Prokurdische HDP verurteilte Anschläge
Die HDP hatte den Doppelanschlag am Sonntag scharf kritisiert. „Mit den zwei Bombenanschlägen in Istanbul herrscht in den Häusern vieler Familien wieder Trauer. Wir verurteilen diese Anschläge aufs Schärfste. Wir sind sehr traurig und teilen den Schmerz“, hieß es in einer Mitteilung der Parteizentrale. Zugleich rief die Partei zum „Ende der Polarisationspolitik“ in der Türkei und zur Wahrung von Frieden, Demokratie und Menschenrechten auf.

Reuters/Murad Sezer
Laut Innenminister explodierte die Bombe, nachdem sich die Zuschauer zerstreut hatten
Türkische Wirtschaft leidet unter Unruhen
Die türkische Wirtschaft leidet unterdessen unter den Unruhen im Land, sie schrumpfte im dritten Quartal merklich. Das Bruttoinlandsprodukt sank im Vergleich zum Vorjahreszeitraum um 1,8 Prozent, wie das staatliche Statistikinstitut Turkstat am Montag mitteilte.

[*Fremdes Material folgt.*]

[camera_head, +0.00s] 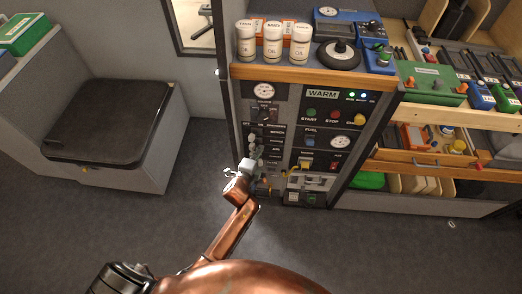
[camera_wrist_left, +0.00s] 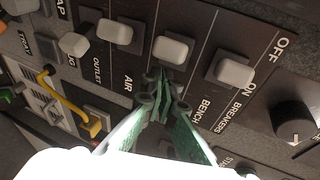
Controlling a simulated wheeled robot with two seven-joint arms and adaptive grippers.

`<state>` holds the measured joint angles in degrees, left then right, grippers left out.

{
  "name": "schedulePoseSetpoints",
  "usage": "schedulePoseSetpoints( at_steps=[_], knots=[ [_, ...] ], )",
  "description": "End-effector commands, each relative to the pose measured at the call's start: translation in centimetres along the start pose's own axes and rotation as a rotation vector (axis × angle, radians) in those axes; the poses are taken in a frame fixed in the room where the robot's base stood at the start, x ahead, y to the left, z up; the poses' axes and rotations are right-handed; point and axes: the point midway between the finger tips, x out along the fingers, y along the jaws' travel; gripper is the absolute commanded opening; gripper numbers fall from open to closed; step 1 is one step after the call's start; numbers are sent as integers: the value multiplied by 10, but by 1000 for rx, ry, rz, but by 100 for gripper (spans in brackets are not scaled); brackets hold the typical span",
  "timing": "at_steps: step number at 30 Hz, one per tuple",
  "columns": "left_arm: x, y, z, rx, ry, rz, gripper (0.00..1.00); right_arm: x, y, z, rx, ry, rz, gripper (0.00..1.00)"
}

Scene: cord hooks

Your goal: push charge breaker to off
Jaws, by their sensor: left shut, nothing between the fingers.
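The black breaker panel (camera_wrist_left: 205,30) has a row of white switches with ON and OFF marks, BREAKERS printed at the right. A switch (camera_wrist_left: 73,45) at the left sits beside a partly hidden label ending in G, perhaps the charge breaker; I cannot tell for sure. More white switches stand by OUTLET (camera_wrist_left: 115,32), AIR (camera_wrist_left: 172,50) and BENCH (camera_wrist_left: 235,68). My left gripper (camera_wrist_left: 163,100) is shut and empty, its tips just below the AIR-row switch; contact is unclear. In the head view it (camera_head: 246,165) is at the panel's lower left. My right gripper is not in view.
A black knob (camera_wrist_left: 295,115) and a yellow handle (camera_wrist_left: 70,105) flank the switches. Above the panel, a wooden shelf (camera_head: 300,75) holds white bottles (camera_head: 272,41). A drawer unit stands at right and a grey box with a black lid (camera_head: 105,120) at left. Open floor lies between.

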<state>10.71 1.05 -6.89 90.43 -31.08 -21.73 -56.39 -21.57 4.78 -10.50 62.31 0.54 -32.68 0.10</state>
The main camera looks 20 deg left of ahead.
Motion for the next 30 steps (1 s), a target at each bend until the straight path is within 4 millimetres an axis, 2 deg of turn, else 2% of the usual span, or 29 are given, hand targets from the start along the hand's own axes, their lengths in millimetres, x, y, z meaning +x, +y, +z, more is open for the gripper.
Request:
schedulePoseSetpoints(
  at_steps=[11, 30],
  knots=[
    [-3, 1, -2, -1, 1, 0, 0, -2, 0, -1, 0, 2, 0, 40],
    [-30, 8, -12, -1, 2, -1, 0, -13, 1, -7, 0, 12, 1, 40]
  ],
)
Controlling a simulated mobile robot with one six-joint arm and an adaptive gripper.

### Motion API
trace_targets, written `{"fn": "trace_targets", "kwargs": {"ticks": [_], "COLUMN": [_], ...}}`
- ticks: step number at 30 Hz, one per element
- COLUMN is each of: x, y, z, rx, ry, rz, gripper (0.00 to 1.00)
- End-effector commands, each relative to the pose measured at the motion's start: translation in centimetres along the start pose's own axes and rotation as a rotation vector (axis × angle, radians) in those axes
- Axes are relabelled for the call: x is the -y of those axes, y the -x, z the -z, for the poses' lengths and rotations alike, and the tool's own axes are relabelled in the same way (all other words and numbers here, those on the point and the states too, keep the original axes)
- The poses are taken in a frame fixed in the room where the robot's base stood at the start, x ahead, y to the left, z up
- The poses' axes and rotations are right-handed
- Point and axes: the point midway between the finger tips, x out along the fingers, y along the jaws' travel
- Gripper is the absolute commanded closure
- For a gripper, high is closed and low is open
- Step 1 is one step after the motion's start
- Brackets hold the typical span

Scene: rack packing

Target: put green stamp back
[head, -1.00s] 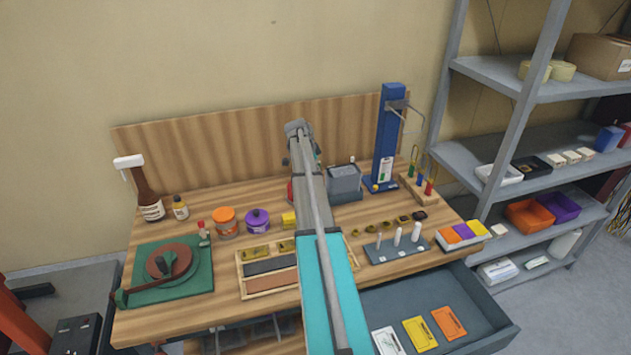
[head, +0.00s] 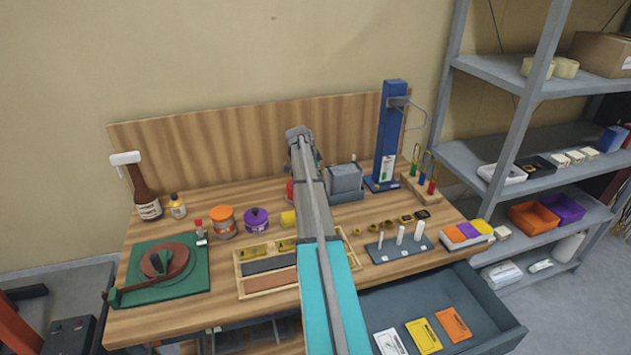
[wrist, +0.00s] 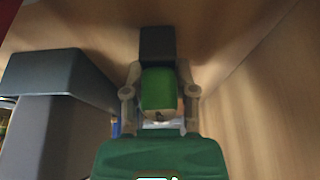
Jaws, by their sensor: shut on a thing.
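A green block-shaped piece, which looks like the green stamp (wrist: 158,90), sits between the fingers of my gripper (wrist: 160,95) in the wrist view. The fingers are shut on its sides. A dark block (wrist: 157,43) adjoins its far end; I cannot tell whether it is part of the stamp. In the head view my arm hides the gripper and the stamp.
A grey box (head: 345,178) stands right of my arm. A blue stand (head: 388,135) and a wooden holder (head: 420,191) with green, blue and red upright pieces are farther right. A wooden tray (head: 240,283) lies below my arm. An open drawer (head: 480,290) juts out in front.

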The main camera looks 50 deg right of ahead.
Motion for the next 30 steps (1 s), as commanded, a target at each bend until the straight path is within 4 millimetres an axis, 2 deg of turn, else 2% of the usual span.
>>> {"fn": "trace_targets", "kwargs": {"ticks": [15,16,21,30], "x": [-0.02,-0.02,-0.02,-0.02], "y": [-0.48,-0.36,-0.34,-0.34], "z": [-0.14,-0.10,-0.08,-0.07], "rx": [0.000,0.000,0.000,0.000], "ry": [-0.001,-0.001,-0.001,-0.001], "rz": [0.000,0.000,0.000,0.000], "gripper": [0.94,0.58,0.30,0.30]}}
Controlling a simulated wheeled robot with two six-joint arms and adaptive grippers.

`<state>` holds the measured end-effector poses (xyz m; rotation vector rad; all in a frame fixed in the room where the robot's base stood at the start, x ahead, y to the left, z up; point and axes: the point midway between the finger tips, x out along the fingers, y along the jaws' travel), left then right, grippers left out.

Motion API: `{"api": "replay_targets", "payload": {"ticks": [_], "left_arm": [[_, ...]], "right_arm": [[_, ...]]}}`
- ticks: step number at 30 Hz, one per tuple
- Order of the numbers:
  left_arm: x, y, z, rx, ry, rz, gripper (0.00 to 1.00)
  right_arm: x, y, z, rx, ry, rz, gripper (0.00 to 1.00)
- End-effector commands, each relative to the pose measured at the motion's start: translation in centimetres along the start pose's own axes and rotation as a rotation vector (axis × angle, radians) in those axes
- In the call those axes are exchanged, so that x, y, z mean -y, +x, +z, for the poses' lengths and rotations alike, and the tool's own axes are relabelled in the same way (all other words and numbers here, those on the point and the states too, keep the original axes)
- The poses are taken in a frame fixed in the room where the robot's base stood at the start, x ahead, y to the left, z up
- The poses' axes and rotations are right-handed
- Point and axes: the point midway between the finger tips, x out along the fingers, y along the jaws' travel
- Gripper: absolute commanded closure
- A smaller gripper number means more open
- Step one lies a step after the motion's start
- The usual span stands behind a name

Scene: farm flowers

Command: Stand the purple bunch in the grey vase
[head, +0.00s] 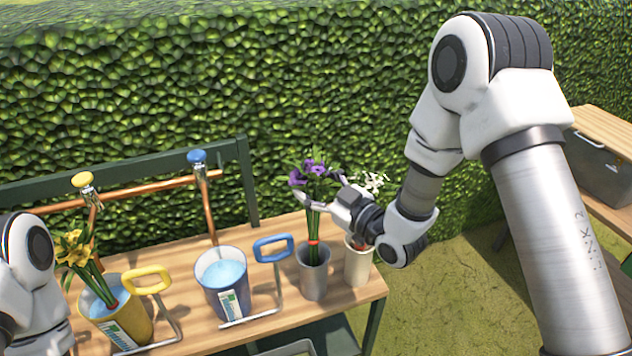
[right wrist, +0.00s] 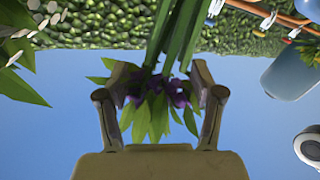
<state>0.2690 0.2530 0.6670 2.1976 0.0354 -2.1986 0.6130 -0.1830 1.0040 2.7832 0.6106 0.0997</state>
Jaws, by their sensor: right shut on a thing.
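The purple bunch (head: 312,176) is upright, its green stems tied with a red band. The lower stems are at the mouth of the grey vase (head: 313,276) and seem to go inside; their ends are hidden. My right gripper (head: 322,204) is shut on the stems just below the purple flowers, above the vase. In the right wrist view, the purple flowers (right wrist: 172,96) and leaves show between the fingers of my right gripper (right wrist: 165,85). My left arm shows at the left edge, but its gripper is out of the picture.
A white vase with white flowers (head: 373,181) stands close right of the grey vase. A blue bucket (head: 228,288) and a yellow bucket with yellow flowers (head: 75,248) stand to the left on the wooden bench (head: 349,294), below two taps. A hedge rises behind.

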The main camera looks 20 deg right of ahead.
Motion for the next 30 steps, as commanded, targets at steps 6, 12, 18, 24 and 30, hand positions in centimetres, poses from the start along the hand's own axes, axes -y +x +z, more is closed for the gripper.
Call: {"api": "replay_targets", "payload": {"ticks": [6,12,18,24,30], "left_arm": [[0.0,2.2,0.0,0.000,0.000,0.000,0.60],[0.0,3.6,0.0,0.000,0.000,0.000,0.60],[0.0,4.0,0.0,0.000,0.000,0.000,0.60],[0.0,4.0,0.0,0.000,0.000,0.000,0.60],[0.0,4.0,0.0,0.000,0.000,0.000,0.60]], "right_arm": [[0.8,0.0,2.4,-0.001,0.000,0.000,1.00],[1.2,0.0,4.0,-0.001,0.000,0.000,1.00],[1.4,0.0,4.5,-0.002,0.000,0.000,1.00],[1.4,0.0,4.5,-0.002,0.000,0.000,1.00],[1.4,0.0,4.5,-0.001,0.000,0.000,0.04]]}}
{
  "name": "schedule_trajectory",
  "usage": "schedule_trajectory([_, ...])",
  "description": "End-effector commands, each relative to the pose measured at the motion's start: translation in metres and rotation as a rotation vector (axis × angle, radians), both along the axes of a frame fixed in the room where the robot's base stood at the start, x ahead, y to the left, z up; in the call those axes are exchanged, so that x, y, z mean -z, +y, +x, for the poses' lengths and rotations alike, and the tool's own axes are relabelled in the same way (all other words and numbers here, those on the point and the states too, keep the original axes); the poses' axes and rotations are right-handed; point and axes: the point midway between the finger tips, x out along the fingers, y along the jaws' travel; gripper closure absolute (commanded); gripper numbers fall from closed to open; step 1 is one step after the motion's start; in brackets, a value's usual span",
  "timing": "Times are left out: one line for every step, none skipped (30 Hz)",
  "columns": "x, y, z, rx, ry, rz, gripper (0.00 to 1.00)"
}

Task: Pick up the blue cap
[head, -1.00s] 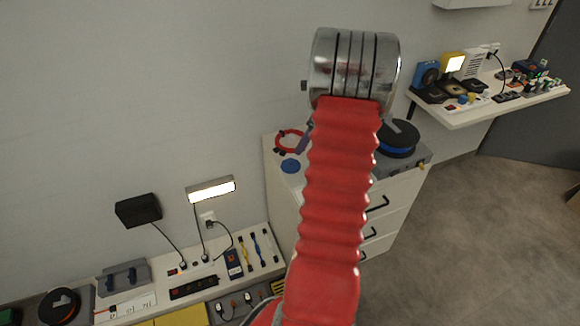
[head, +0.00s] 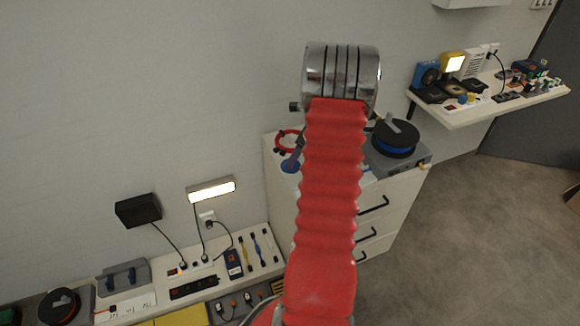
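The blue cap (head: 290,166) is a small rounded blue piece on the left part of the white drawer cabinet's top (head: 270,150), just left of my red sleeved arm. A slim bluish part shows between the cap and my arm, rising above the cap. It may belong to my gripper, but I cannot tell, nor whether it touches the cap. The rest of my gripper is hidden behind my arm, so its opening does not show.
A red cable coil (head: 287,141) lies behind the cap. A black and blue spool (head: 396,140) sits on a grey case at the cabinet's right. A wall shelf (head: 470,114) is at right.

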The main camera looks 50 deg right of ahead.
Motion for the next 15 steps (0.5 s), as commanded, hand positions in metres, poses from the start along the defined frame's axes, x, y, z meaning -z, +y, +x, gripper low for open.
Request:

Nach dem Putschversuch im Juli ging die Konjunktur auf Talfahrt. Die politischen Turbulenzen und Anschläge setzten dem Handel zu. Auch der Tourismus litt und verzeichnete zudem nach einem diplomatischen Zerwürfnis zwischen der Türkei und Russland einen spürbaren Rückgang bei der Zahl russischer Besucher. Gegenüber dem Dollar büßte die türkische Lira rund 20 Prozent an Wert ein.